Where, how, and what we buy constantly changes. A scenario where we turn to Amazon Alexa to order “a dress that Dixie D'Amelio wore on her Instagram post from Saturday” may now be less far-fetched than buying that same dress, directly on Instagram, from Dixie D’Amelio herself.
Powered by Instagram Checkout feature, social commerce means buying from people we follow, rather than going to actual stores and brand websites. Quite an oxymoron, social commerce represents the ultimate merger of money and influence, economy and culture, self-monetization and self-promotion. It turns consumption into creativity and blurs the boundary between buying things and making things. It promises to create economic value while simultaneously making us feel socially valuable.
Instagram Checkout is part of a larger shift of the US social networks towards e-commerce. Chinese super apps, like Little Red Book and WeChat’s Good Product Circle, have already turned Chinese collective review power into an integral part of their shopping experience. And, with the US platforms’ ad models being under attack from regulators, adding social commerce capabilities is just a smart hedging strategy.

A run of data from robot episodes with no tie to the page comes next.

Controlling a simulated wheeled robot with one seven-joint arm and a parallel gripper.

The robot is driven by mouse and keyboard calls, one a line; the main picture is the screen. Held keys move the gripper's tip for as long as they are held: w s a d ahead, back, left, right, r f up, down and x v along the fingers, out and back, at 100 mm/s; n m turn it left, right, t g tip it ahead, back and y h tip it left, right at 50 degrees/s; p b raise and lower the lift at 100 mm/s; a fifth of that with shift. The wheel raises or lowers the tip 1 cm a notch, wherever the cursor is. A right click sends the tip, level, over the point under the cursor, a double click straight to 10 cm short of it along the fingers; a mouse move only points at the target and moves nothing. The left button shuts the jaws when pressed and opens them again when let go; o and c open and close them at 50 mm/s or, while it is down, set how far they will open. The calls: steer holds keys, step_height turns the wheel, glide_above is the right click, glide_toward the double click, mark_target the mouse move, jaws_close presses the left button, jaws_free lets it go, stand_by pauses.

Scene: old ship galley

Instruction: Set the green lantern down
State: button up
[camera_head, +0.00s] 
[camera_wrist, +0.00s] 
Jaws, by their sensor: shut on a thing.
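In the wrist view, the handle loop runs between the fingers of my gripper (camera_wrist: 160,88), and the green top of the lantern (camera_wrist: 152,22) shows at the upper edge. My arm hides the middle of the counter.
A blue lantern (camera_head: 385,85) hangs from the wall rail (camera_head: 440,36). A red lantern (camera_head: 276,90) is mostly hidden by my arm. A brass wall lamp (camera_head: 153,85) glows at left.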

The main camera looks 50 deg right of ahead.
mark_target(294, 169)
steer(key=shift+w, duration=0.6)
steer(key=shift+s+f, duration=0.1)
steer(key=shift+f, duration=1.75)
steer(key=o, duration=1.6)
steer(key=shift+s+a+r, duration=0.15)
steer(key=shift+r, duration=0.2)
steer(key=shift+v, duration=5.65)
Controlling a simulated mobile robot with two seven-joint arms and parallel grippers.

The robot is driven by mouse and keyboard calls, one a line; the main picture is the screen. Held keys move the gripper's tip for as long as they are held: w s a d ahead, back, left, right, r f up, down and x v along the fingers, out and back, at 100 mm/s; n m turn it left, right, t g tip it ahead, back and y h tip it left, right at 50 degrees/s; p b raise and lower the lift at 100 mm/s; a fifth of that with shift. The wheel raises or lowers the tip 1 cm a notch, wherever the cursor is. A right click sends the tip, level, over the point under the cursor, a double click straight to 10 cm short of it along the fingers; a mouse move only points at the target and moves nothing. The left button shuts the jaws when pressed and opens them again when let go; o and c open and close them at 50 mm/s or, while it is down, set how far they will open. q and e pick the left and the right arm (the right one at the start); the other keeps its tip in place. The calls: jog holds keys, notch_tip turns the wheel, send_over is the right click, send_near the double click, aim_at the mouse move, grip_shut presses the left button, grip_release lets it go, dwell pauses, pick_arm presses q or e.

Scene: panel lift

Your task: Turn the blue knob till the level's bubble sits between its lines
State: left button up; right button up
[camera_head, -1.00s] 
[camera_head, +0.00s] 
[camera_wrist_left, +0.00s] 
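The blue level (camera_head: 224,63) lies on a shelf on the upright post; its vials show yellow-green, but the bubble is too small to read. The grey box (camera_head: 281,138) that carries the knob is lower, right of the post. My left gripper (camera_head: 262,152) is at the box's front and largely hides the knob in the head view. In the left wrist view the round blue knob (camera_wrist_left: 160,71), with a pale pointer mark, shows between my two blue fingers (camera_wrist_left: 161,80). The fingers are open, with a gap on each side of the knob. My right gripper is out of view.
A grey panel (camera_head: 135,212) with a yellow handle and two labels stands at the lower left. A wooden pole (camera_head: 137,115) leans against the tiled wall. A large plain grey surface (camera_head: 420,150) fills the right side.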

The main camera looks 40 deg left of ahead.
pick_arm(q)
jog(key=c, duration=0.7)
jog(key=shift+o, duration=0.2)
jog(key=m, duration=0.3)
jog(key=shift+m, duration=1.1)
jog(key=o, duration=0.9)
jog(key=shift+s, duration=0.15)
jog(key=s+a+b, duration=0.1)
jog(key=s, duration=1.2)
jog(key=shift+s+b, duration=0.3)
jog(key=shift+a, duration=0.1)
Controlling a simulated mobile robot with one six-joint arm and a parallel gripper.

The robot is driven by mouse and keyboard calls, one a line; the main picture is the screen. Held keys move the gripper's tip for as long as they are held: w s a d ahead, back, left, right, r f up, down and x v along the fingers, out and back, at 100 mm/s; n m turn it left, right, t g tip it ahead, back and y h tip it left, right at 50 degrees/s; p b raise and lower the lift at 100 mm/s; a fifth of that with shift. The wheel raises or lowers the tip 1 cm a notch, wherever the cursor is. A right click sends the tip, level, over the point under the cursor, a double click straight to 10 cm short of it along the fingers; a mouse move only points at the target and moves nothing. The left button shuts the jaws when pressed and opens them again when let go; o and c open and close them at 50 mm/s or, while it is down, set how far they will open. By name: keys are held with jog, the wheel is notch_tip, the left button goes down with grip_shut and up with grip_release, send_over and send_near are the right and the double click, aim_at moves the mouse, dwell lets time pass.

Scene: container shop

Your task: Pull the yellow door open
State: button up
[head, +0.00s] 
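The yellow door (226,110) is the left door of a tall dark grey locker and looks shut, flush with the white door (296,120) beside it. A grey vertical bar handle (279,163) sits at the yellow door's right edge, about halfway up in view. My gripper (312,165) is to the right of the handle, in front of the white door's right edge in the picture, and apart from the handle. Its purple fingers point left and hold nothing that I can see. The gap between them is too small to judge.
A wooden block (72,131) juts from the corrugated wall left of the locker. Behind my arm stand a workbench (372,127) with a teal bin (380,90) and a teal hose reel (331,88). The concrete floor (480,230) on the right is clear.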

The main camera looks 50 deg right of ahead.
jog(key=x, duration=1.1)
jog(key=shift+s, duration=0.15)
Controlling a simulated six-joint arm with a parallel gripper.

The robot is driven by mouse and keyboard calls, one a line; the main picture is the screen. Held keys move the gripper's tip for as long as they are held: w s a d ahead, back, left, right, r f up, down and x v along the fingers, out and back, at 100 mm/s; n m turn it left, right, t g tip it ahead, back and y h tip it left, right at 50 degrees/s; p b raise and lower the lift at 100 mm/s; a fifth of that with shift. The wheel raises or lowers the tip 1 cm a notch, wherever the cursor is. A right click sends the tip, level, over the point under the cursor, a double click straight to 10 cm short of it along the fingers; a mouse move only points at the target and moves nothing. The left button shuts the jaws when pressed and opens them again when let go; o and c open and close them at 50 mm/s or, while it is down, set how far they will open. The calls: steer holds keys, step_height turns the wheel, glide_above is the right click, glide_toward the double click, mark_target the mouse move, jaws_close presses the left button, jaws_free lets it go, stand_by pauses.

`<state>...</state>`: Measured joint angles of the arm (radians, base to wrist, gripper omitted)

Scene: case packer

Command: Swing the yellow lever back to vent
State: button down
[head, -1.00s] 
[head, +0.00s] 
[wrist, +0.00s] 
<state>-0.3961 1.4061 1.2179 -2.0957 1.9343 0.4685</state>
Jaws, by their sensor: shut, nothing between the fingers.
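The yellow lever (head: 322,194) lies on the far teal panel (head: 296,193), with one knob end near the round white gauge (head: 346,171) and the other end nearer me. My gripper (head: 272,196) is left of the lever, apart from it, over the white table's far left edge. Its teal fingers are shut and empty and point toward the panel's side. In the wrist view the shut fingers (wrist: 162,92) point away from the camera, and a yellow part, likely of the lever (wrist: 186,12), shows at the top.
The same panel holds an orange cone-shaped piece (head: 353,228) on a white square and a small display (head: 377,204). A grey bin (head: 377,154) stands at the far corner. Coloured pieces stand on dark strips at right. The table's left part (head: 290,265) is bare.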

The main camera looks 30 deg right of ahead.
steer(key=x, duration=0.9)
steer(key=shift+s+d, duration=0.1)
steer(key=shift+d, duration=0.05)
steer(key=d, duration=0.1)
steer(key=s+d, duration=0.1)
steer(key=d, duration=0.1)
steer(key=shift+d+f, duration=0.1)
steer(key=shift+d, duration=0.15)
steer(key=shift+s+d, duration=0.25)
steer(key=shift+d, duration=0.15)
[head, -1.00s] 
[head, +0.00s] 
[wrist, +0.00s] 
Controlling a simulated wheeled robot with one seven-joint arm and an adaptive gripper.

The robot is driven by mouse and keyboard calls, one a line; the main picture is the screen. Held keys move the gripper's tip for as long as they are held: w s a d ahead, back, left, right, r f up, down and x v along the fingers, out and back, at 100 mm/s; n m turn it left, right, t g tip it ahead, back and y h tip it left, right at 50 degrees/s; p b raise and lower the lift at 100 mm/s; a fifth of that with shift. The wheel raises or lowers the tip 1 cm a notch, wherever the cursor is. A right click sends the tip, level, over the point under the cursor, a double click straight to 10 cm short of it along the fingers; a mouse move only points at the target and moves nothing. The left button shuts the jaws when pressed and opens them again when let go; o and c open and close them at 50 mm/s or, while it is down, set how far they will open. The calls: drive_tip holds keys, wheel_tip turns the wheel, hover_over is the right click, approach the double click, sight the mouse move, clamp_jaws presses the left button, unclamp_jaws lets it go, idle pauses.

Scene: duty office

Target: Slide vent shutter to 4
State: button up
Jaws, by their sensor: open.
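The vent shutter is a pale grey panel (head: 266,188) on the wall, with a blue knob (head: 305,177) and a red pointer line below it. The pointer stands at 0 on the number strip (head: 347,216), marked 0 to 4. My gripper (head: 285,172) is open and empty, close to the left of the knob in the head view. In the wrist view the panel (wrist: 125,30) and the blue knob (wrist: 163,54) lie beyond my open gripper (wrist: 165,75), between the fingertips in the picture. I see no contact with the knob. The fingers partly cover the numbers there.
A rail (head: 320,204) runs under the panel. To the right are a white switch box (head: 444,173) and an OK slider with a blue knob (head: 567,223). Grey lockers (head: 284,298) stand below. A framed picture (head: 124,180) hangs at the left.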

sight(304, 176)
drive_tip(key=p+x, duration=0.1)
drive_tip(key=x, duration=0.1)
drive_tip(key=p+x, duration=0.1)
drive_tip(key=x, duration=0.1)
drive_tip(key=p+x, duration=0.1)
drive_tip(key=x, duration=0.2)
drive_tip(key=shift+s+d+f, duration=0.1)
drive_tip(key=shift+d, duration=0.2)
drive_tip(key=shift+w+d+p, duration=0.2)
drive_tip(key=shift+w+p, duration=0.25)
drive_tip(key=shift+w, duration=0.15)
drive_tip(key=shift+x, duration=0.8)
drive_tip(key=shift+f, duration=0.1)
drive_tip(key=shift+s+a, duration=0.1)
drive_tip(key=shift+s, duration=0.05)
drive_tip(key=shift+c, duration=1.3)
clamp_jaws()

Retail tacticians are quick to celebrate all the wonderful things that the ultimate merger of inspiration and conversion will do to create an oft-missing link between performance and brand marketing and between awareness and sales.
Exciting as it may be, this tactical approach fails to see that social shopping means that platforms will bestow the same fate on retailers as they did on publishers. The platforms successfully monetized our attention. They are about to commercialize our social attachments. This will increase their power as gatekeepers, paralleled only by the regulatory confusion as to who pays the sales tax when we buy a product from an Instagram influencer.
Strategically, the consequences of social commerce for branding, marketing, retailing, and socializing are as profound as they are unexplored.
Products > Brands
Social commerce emphasizes individual taste and styling savvy over brands: we are buying someone’s look, not a particular brand within it. Marketing and promotional machinery will move towards wide product seeding across social shopping communities, monitoring the emerging best-sellers, and amplifying the best performing product styling. This monitor-and-optimize, product-centric model is the opposite of brand-centric communication; it is also the opposite of the current influencer marketing model. In the social commerce context, products make influencers, not the other way around. Because this social dynamic varies per product and per its styling, permutations are as many as they are random and unpredictable. Social commerce gives a quick rise to new trends as much as it helps trends spread.
Instagram has recently been lauded as our “own personalized digital mall,” ideally, the only one we’d ever need. What a scary thought. Rise and dangers of content bubbles have already been copiously documented: across platforms, we repeatedly and increasingly see content that we already like, creating biases that can quickly scale. Now imagine a taste bubble, where we’re served only things and styles and tastes that we liked in the past. A Google image search of the term “futuristic” shows what that may look like.
Longer Product Lifecycles
If e-commerce took away the need to go to a physical store to browse, try on and buy clothes, social commerce removes the need to permanently own them. The total resale market is expected to double in value to $51 billion in the next five years, according to a report from ThredUp. Traditional retail operates on product newness and seasonality. In contrast, social commerce extends product lifecycle nearly indefinitely, as the same product can be resold and prosperously revived in many different styling iterations.
Great Retail Acceleration
On the social shopping app Depop, many popular looks are created not by influencers, but by “ordinary” people doing creative things with their clothes. Having many taste curators inevitably results in quicker trend cycles. People get bored and move onto the next look. Compressed zeitgeist, combined with extended product life, impacts impacts retailers’ operations, production, distribution, and merchandising strategy — all of which will have to become quick to respond to real-time, social data recording the ebbs and flows of our collective taste.
Everyone is DTC
Today’s trends are made by neither brands nor media. Social commerce puts this democratization of trend-making on steroids, as anything can be sold everywhere, by anyone, and to anyone. Social commerce is the most direct and immediate form of relationship between people and products, and it begets the question: if people now cultivate their own personalities in order to sell products and build a community, brands need to figure out what it is that they are doing. Originally created by companies to give selling a face and a human emotion, retailers are getting killed by their own customers. People are increasingly more likely to build their own brand — and develop their own products, services, and experiences — than to endorse or be sponsored by someone else’s.
Social commerce will turn us all into shoppable product demos, and our lives into a catalog of stylized products. It will also introduce new revenue streams, business models, marketing strategies, and regulatory hurdles, reversing a short-sighted belief that “the Internet lets you buy, but it doesn’t let you shop.” Social currency is the fuel of the modern retail economy. Community is its killer app.